↓↓↓

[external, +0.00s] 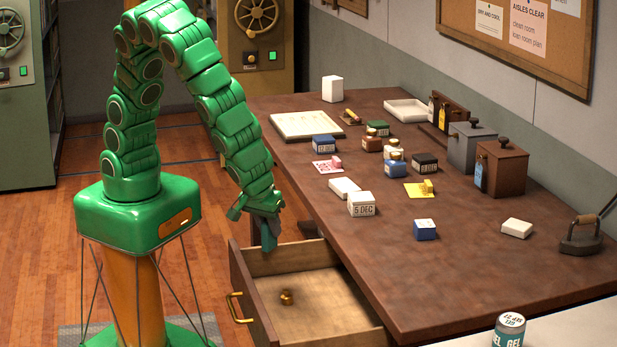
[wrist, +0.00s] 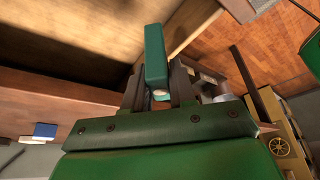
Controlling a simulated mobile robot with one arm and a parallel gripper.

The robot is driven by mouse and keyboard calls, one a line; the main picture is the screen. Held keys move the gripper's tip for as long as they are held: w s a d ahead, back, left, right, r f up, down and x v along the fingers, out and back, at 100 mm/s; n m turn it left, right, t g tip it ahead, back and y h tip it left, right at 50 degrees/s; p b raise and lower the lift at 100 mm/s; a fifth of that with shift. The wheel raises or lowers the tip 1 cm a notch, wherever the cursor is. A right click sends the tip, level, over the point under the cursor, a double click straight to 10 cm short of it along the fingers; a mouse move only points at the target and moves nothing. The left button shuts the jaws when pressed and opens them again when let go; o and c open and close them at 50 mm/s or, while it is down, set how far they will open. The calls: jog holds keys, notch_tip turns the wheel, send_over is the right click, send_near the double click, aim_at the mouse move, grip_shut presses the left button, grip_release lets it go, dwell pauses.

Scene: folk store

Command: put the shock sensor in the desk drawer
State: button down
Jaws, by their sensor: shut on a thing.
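My gripper (external: 266,212) points down over the open desk drawer (external: 262,318), near its back left side. It is shut on a slim teal block, which I take to be the shock sensor (external: 268,237). The block hangs upright, above the drawer floor. In the wrist view, the shock sensor (wrist: 155,58) stands out between the dark fingers of my gripper (wrist: 155,92), with bare wood beyond it. The drawer is pulled out from the desk and holds a small brass weight (external: 286,297).
The desk top (external: 300,180) carries boxes, ink bottles, stamps and a flat iron (external: 581,238). A white date block (external: 361,204) stands near its edge above the drawer. A labelled can (external: 508,331) is at front right. Most of the drawer floor is clear.

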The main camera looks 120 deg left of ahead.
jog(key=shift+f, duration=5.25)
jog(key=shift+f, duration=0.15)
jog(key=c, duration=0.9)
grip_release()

↑↑↑

§ What is expected
List all lines above in which the string "robot" appears.

§ Task result
Controlling a simulated mobile robot with one arm and a parallel gripper.
The robot is driven by mouse and keyboard calls, one a line; the main picture is the screen. Held keys move the gripper's tip for as long as they are held: w s a d ahead, back, left, right, r f up, down and x v along the fingers, out and back, at 100 mm/s; n m turn it left, right, t g tip it ahead, back and y h tip it left, right at 50 degrees/s; p b raise and lower the lift at 100 mm/s; a fifth of that with shift. The wheel raises or lowers the tip 1 cm a notch, wherever the cursor is. A right click sends the tip, level, over the point under the cursor, a double click straight to 10 cm short of it along the fingers; a mouse move only points at the target and moves nothing. The left button shuts the jaws when pressed and opens them again when let go; o and c open and close them at 50 mm/s or, while it is down, set how far they will open. The calls: jog holds keys, notch_tip turns the wheel, send_over is the right click, send_near the double click, aim_at the mouse move, grip_shut presses the left button, grip_release lets it go, dwell pauses.

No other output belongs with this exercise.